In this article, we’ll explore five things you need to stop doing immediately to get your finances in shape.
Spending Money Impulsively
Impulsive spending can be a major roadblock to achieving financial stability. Whether it’s buying a new gadget or splurging on a luxurious vacation, impulsive purchases can quickly add up and deplete your savings. To avoid falling into this trap, it’s important to create a realistic budget and stick to it. Plan your spending in advance and think twice before making any purchases that are not necessary. Something that has worked really well for me is understanding delayed gratification instead of instant gratification. When you really want something and you put money away each pay day to eventually buy it, the satisfaction lasts longer because you’re looking forward to it – the anticipation builds up. Then, when you buy it outright you can feel happy knowing it was all within your budget.
Conversely, when you buy impulsively, the instant gratification can turn into remorse when you realise you needed that money for something you forgot about such as car registration or a new fridge when your old one breaks unexpectedly. Start small and train yourself to get better with delayed gratification – your future self will thank you for it!
Ignoring your Budget
Not having a budget is like driving without a map – you don’t know where you’re going or how you’re going to get there. If you think you don’t need a budget then can you honestly ever know how much money you have in your current account, savings, emergency fund etc? A budget will help you track your expenses and make sure you are spending within your means. There are so many great apps and ways to track your money these days (a lot provided by the banks themselves) that there really is no excuse. It’s a great way to take control of your finances and ensure you are on track to achieving your financial goals.
To keep it simple, start with a piece of paper and print out the last 3 months of transactions and highlight into categories such as bills, groceries, going out, and spontaneous. Then you can work out how much you want to spend moving forward. Remember the budget can be updated until you find the sweet spot where you stick to a budget that lets you do what you want to do AND still save for future investments and other large expenses in the future. A great app to track your upcoming bills is called TimelyBills so you always leave enough money in your bank account to cover the bills due between pay days.

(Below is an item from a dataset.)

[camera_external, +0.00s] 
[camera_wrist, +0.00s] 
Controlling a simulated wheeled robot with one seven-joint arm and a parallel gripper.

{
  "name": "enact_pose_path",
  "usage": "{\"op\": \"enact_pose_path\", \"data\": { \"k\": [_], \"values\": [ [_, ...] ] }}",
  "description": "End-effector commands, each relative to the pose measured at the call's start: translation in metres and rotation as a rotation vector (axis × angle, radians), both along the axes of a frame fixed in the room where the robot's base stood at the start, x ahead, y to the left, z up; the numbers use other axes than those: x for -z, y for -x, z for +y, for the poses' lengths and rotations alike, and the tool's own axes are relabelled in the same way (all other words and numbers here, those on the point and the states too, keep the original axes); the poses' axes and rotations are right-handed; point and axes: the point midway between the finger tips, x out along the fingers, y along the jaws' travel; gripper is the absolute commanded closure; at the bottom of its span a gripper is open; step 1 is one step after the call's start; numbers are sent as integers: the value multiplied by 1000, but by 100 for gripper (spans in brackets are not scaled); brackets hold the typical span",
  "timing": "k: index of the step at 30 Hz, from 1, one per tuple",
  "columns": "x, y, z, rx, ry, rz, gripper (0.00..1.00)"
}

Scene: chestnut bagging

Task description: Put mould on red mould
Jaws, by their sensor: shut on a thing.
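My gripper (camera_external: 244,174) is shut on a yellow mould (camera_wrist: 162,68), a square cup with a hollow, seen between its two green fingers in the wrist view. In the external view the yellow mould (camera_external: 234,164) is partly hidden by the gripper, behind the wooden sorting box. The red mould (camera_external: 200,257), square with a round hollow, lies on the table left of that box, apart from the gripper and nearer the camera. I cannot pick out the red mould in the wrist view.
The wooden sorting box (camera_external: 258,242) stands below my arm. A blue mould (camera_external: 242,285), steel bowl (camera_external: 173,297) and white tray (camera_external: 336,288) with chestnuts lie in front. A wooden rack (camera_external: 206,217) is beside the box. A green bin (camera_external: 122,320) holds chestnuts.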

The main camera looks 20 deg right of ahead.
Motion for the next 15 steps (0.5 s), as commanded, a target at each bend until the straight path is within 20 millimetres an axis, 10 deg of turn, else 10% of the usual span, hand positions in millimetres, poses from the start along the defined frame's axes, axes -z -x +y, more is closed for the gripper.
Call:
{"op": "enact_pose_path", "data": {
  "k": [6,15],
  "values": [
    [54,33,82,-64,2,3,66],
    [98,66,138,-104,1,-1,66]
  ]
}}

Using Credit Cards Recklessly
Credit cards can be a convenient and effective way to manage your finances, but they can also be dangerous if misused. If you are not careful, credit card debt can quickly spiral out of control (believe me, I’ve been there!) and put you in a difficult financial situation. To avoid falling into this trap, it’s important to pay off your credit card balance in full each month and avoid using credit cards for unnecessary purchases. If you want to hear my personal story of credit card debt and how I managed to pay it off, listen to my podcast episode. Remember if you want to buy a property, having high credit card limits can also negatively affect your borrowing capacity. I recommend only having 1 credit card with a low limit no more than $6k if you are disciplined enough to clear the balance in full every month. If you have to pay interest on the credit card, then you are better off using a debit card until you are managing your money well enough to never pay interest.
Failing to Save
Saving money is an essential component of financial stability, yet many people fail to do so. Whether it’s because of a lack of motivation or an inability to stick to a budget, failing to save can have serious consequences for your financial future. To avoid this, it’s important to start small by setting aside a portion of your income each month, and gradually increasing the amount as your finances improve. The concept of paying yourself first really works here and the better habit you can get into of putting money aside before it even hits your spending account is one of the best things you can do for your financial future. Salary sacrificing is a great way to boost your savings (and reduce your tax liabilities). I personally automate my savings by having another high interest earning bank account with a different bank to where my salary is deposited. I also work off the 10% of my net income rule to pay myself first into this account. When it’s out of sight from netbanking, you don’t see it available and are not tempted to use it for something else. You will be surprised how quickly it builds up. At one point I automated 40% of my income towards savings by reducing my other expenses and sticking to the budget. This is how I was able to save over $100k to purchase my first investment property. I talk about this in more depth on my podcast, check it out here.
Neglecting Retirement Planning
Retirement may seem far away, but it will arrive sooner than you think. Neglecting to plan for retirement can put your financial future at risk and leave you struggling to make ends meet in your golden years. My personal pain around this is proof that it can happen to us all (check out my podcast episode to get the full story).
To avoid this, it’s important to start planning for retirement early and make regular contributions to a retirement account, such as a superannuation fund (and see point 5 above about salary sacrificing into your super account). Financial Freedom means you have enough income to do what you do without working. Planning for retirement means building a passive income money machine to earn money even when you sleep. Remember retirement can be sooner than you think and it doesn’t have to mean you don’t work, it just means you can work because you want to work and not because you have to work to survive.
In conclusion, these five things can be major roadblocks to achieving financial stability, but by avoiding them and making small changes, you can get your finances in shape and set yourself on the path to a secure financial future. Whether it’s creating a budget, using credit cards responsibly, saving regularly, or planning for retirement, taking control of your finances is a journey worth embarking on. Start today and take the first step towards a brighter financial future!